Additionally, 2024 will see the fuel tank size reduced from its current 24 litres to 21 litres, and the concept of reducing RPM limits during the season based on performance will be cancelled, with RPM limits instead being set before the season and remaining in place for the duration of the season.

Further, concession points will be calculated at every second round in 2024, rather than every third round as in 2023; and crankshaft and balance shaft weight will be able to be plus or minus 20 per cent of the weight of the part measured in the FIM homologation inspection from next year.

At the final round of the 2023 WorldSBK season in Jerez on 27-29 October, there will be another meeting of the WorldSBK Commission which will discuss sporting and disciplinary points, but where additional technical points “could also be discussed,” a WorldSBK press release reads.

WorldSBK Combined weight - Making the case

The concept of a rider-bike minimum weight is not a new one to motorcycle racing in general or to WorldSBK. Since at least 2018, taller MotoGP riders have been requesting such a regulation in Grand Prix, as tyre temperatures and pressures have become increasingly difficult to manage.

In WorldSBK, the primary issue relates to one rider: Alvaro Bautista. That’s perhaps an over-simplification because riders like Scott Redding already raised opposition to the advantage smaller riders have in managing the ever-softer Pirelli tyres since 2020 when Michael Ruben Rinaldi became the first rider to win a full-length WorldSBK race on a super-soft-compound SCX rear tyre.

But the real push for a combined rider-bike weight limit in WorldSBK began last year, when the aforementioned Bautista began dominating. His speed on the straight was then, as it is now, undeniable.

We have seen countless times over the past two years of WorldSBK that Bautista has such an advantage in the straights that he simply has to decide on which side he will pass his rival.

Of course, the Ducati is a very powerful bike - the standard Ducati Panigale V4 R out of a showroom has almost 20bhp more than the equivalent Yamaha R1, for example. Credit has to be given to Ducati, though, for building a bike which can use that power in a way that the Honda CBR1000RR-R and BMW M1000RR - which have more comparable raw outputs - cannot. 

It also has to be given to Bautista.
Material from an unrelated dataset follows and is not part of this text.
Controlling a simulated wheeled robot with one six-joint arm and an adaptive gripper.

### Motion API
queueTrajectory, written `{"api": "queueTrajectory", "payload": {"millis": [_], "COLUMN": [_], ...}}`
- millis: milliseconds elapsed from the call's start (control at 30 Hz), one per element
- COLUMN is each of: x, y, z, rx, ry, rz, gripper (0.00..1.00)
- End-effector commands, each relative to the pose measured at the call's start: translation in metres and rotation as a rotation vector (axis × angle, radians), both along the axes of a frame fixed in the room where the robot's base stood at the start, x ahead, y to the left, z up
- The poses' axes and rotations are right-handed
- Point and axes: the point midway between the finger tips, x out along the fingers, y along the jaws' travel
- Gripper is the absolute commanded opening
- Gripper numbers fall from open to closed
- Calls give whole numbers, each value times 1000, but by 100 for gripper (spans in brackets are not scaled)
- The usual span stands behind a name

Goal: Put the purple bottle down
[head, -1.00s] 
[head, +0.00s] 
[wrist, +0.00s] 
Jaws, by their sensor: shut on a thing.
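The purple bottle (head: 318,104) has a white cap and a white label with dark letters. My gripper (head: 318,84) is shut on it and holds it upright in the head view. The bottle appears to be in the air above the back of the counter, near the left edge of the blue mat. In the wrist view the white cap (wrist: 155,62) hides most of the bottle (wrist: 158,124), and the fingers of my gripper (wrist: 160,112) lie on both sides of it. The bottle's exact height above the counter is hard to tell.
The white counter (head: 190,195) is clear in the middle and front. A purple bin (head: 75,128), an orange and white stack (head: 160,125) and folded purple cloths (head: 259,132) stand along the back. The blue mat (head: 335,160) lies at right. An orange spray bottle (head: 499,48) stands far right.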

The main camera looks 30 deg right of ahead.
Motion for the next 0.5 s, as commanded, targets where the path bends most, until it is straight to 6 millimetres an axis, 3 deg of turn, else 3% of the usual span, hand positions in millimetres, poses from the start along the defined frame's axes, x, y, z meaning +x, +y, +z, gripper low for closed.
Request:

He has won 23 from 33 races so far in 2023, most of them with a commanding authority. Although he has an obvious and significant advantage compared to the riders on other bikes, he has also been able to develop advantages for himself compared to riders who share the same equipment as him such as Michael Ruben Rinaldi, Danilo Petrucci and Xavi Fores.

The UK round of 2023 at Donington Park back in July was perhaps the best example of Bautista’s strength in rear grip. There are no long straights in Donington for Bautista to really utilise his bike’s strength in the upper half of the gearbox, but he still won the two long races in dominant style, and this was because of his drive grip through Donington’s long corners.
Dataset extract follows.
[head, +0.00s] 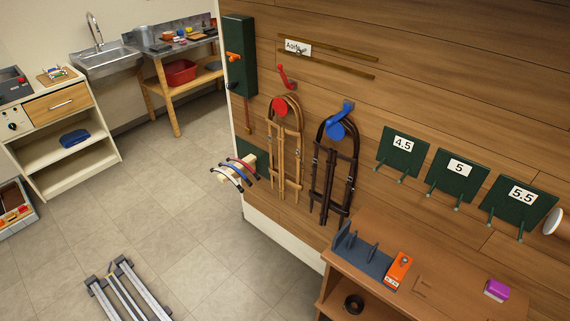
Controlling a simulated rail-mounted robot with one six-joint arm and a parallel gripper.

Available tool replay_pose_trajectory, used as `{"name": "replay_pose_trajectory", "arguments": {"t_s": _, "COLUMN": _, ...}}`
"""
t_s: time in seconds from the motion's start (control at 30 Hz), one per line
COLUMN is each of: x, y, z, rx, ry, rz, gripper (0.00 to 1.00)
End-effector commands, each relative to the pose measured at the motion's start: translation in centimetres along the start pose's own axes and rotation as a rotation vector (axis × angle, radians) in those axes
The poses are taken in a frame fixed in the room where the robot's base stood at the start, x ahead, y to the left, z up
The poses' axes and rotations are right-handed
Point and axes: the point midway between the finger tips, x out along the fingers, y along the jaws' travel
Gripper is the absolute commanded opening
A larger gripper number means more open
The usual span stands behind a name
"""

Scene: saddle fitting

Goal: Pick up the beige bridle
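The beige bridle (276,150) is a tan set of leather straps. It hangs on the wooden wall from a red hook (287,78) with a round red disc (280,106). Its straps hang straight down in long loops, and the lower ends show. A dark brown bridle (318,177) hangs just to its right from a blue hook (347,108), apart from the beige one. My gripper is not in view.
A beam with curved coloured pieces (235,170) juts out left of the bridles. A wooden bench (440,275) with an orange box (398,270) stands at lower right. Green numbered plates (459,175) line the wall at right. Open tiled floor (190,195) lies to the left.

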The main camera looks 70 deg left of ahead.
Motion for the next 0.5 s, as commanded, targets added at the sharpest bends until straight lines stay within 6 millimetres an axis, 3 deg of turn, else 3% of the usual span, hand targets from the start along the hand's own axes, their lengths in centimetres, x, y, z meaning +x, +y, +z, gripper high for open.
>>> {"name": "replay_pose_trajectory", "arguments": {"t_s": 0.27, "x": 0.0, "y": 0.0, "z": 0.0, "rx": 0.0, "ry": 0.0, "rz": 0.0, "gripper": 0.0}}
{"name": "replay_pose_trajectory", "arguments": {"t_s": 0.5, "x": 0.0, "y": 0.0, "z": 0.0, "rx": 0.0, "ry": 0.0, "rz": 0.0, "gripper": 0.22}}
At the most recent round in Portugal, Bautista was able to demonstrate this grip advantage again. He was able to blast by Toprak Razgatlioglu on the run to the line in both Sunday races to complete a treble which leaves him with eight fingers and a thumb wrapped around the 2023 riders’ title with one round to go. But he did it thanks to rear grip, not just thanks to horsepower. While Razgatlioglu sat spinning, Bautista went driving on by.
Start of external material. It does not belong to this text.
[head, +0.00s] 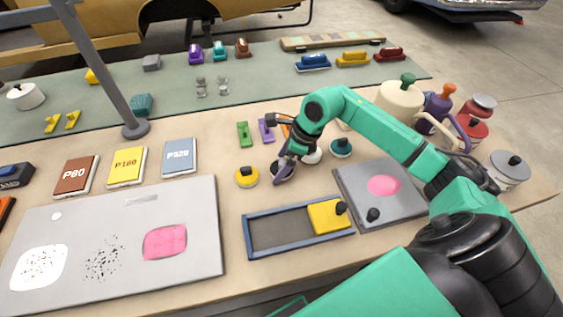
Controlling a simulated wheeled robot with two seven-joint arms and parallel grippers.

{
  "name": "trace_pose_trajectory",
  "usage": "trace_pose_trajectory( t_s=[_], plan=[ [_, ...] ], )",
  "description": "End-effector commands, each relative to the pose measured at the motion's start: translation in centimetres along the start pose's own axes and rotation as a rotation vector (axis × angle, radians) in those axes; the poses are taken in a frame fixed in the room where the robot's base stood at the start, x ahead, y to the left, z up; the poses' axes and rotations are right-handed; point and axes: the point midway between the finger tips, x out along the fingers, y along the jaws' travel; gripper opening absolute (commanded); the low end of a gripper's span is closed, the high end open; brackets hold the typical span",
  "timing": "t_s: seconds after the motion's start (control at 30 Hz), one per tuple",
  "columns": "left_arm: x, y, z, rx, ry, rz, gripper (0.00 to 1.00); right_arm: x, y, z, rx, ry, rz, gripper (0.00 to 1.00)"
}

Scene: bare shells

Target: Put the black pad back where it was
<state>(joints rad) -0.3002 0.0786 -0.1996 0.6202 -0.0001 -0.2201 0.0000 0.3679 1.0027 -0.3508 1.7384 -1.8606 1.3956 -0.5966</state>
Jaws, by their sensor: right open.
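A row of round pads with knobs stands on the bench: a yellow pad (246,178), a dark, black-looking pad (281,174), a white pad (312,157) and a teal pad (341,149). My right gripper (284,164) reaches in from the right and is open, pointing down at the black pad. It covers part of that pad. I cannot tell whether the fingers touch its knob. My left gripper is out of view.
A blue-rimmed tray (248,236) with a yellow block (328,216) lies in front of the pads. A grey panel (385,172) with a pink patch is at right, and a larger panel (195,260) at left. A post (112,80) rises at left. Jugs (400,100) stand at right.

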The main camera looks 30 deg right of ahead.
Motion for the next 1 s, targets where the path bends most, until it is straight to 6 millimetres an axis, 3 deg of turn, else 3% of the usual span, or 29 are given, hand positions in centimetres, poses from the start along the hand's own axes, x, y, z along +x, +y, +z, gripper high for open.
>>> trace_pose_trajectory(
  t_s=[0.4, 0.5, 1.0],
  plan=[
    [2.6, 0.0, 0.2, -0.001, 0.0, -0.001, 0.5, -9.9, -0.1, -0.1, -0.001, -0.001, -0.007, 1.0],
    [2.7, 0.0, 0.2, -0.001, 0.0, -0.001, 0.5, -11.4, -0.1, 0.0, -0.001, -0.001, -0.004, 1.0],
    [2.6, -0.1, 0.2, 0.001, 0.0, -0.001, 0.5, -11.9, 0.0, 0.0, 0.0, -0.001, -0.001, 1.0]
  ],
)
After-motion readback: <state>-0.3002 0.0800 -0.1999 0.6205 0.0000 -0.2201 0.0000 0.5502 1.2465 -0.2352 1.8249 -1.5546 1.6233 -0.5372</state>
But it was also these Sunday races in Portimao which confirmed that a change needed to be made in WorldSBK for the validity of the championship. There was nothing more Razgatlioglu could have done in either the Superpole Race or Race 2 on Sunday in Portugal to try to win. He walked the tightrope of aggression and danger for 30 laps that day to stay in victory contention but, no matter what he did, the inevitability of Bautista’s victory never faded. Ultimately, in the only part that really mattered - the distance from the final corner to the finish line - Razgatlioglu had no defence against Ducati’s Bautista.

The idea of the combined weight rule is a curious one, because it not only means that Bautista will be impacted in the straights as the lightest rider, but also in braking and in the corners. WorldSBK introduced the same rule to WorldSSP300, and in the middle of the 2018 season Ana Carrasco went from dominating races and winning by multiple seconds to struggling to be inside the top 10. In the end, Carrasco still won the championship, but the combined weight rule meant that Carrasco’s bike became heavier, which meant it required more braking force to stop, and more leverage to change direction.

We will not know if the effect WorldSBK’s decision to introduce a combined rider-bike minimum weight will have on Bautista will be as significant as that which it had on Carrasco five years ago, and whether it was the right way for WorldSBK to get out of its unsustainable position, until the start of next year.